Instructions to follow:
Leave out the images and repeat the listing below without a single change.

* * *

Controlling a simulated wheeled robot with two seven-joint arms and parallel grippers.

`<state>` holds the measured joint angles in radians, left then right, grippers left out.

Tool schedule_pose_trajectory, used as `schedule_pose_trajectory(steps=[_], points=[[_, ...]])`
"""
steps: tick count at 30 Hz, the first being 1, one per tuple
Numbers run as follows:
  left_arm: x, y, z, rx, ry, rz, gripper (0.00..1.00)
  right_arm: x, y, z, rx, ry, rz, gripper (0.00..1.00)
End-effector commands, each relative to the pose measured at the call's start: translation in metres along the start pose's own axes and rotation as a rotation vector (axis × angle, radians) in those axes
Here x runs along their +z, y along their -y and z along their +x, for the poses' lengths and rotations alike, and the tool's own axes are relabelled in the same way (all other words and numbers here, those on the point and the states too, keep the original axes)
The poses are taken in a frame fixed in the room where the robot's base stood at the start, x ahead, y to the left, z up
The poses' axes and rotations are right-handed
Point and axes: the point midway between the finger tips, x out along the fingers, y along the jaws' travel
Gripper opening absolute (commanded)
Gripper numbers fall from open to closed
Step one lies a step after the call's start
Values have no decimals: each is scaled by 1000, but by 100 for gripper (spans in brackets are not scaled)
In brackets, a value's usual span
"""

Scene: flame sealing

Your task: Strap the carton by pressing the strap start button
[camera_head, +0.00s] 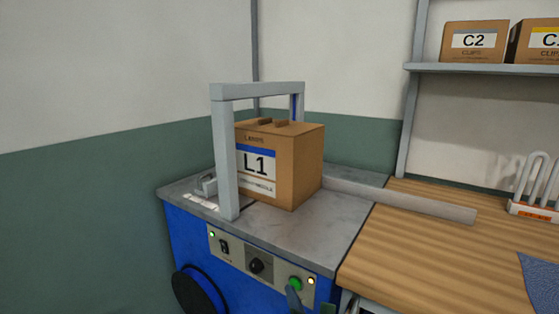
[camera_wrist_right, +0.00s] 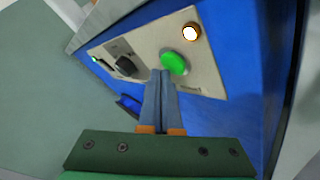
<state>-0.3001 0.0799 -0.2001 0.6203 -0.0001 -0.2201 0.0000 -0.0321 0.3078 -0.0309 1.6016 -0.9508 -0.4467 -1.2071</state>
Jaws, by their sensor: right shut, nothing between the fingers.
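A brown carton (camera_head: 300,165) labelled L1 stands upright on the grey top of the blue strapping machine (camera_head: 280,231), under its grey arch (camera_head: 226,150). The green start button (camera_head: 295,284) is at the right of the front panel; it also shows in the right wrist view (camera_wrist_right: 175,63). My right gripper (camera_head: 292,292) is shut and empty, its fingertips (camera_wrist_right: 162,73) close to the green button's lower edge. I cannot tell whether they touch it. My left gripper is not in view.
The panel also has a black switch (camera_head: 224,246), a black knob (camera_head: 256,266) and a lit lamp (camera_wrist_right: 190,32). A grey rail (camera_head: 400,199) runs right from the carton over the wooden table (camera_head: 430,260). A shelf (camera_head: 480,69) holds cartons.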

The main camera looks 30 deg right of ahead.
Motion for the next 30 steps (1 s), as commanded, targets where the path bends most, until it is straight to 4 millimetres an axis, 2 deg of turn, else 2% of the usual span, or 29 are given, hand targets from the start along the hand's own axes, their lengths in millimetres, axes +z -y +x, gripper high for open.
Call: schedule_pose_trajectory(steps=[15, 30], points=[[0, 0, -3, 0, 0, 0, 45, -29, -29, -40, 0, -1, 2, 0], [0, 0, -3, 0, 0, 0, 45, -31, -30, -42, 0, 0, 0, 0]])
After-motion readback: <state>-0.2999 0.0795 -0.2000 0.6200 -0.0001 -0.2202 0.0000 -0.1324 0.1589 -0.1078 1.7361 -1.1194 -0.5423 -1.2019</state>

* * *

Correct response:
Controlling a simulated wheeled robot with two seven-joint arms and parallel grippers.

`<state>` holds the measured joint angles in radians, left then right, grippers left out.

Tool schedule_pose_trajectory, used as `schedule_pose_trajectory(steps=[_], points=[[_, ...]])`
"""
steps: tick count at 30 Hz, the first being 1, one per tuple
Numbers run as follows:
  left_arm: x, y, z, rx, ry, rz, gripper (0.00..1.00)
  right_arm: x, y, z, rx, ry, rz, gripper (0.00..1.00)
End-effector commands, each relative to the pose measured at the call's start: translation in metres along the start pose's own axes and rotation as a rotation vector (axis × angle, radians) in those axes
Here x runs along their +z, y along their -y and z along their +x, for the poses' lengths and rotations alike, and the tool's own axes are relabelled in the same way (all other words and numbers here, those on the point and the states too, keep the original axes)
The poses are taken in a frame fixed in the room where the robot's base stood at the start, x ahead, y to the left, z up
The poses' axes and rotations are right-handed
Point and axes: the point midway between the finger tips, x out along the fingers, y along the jaws' travel
Gripper opening absolute (commanded)
Gripper numbers fall from open to closed
Step one lies a step after the call's start
Values have no decimals: each is scaled by 1000, but by 100 for gripper (spans in brackets are not scaled)
In brackets, a value's usual span
"""

Scene: flame sealing

Your task: Strap the carton by pressing the strap start button
[camera_head, +0.00s] 
[camera_wrist_right, +0.00s] 
<state>-0.3001 0.0799 -0.2001 0.6203 -0.0001 -0.2201 0.0000 -0.0321 0.3078 -0.0309 1.6016 -0.9508 -0.4467 -1.2071</state>
Jaws, by their sensor: right shut, nothing between the fingers.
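A brown carton (camera_head: 300,165) labelled L1 stands upright on the grey top of the blue strapping machine (camera_head: 280,231), under its grey arch (camera_head: 226,150). The green start button (camera_head: 295,284) is at the right of the front panel; it also shows in the right wrist view (camera_wrist_right: 175,63). My right gripper (camera_head: 292,292) is shut and empty, its fingertips (camera_wrist_right: 162,73) close to the green button's lower edge. I cannot tell whether they touch it. My left gripper is not in view.
The panel also has a black switch (camera_head: 224,246), a black knob (camera_head: 256,266) and a lit lamp (camera_wrist_right: 190,32). A grey rail (camera_head: 400,199) runs right from the carton over the wooden table (camera_head: 430,260). A shelf (camera_head: 480,69) holds cartons.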

The main camera looks 30 deg right of ahead.
Motion for the next 30 steps (1 s), as commanded, targets where the path bends most, until it is straight to 4 millimetres an axis, 2 deg of turn, else 2% of the usual span, or 29 are given, hand targets from the start along the hand's own axes, their lengths in millimetres, axes +z -y +x, gripper high for open.
Call: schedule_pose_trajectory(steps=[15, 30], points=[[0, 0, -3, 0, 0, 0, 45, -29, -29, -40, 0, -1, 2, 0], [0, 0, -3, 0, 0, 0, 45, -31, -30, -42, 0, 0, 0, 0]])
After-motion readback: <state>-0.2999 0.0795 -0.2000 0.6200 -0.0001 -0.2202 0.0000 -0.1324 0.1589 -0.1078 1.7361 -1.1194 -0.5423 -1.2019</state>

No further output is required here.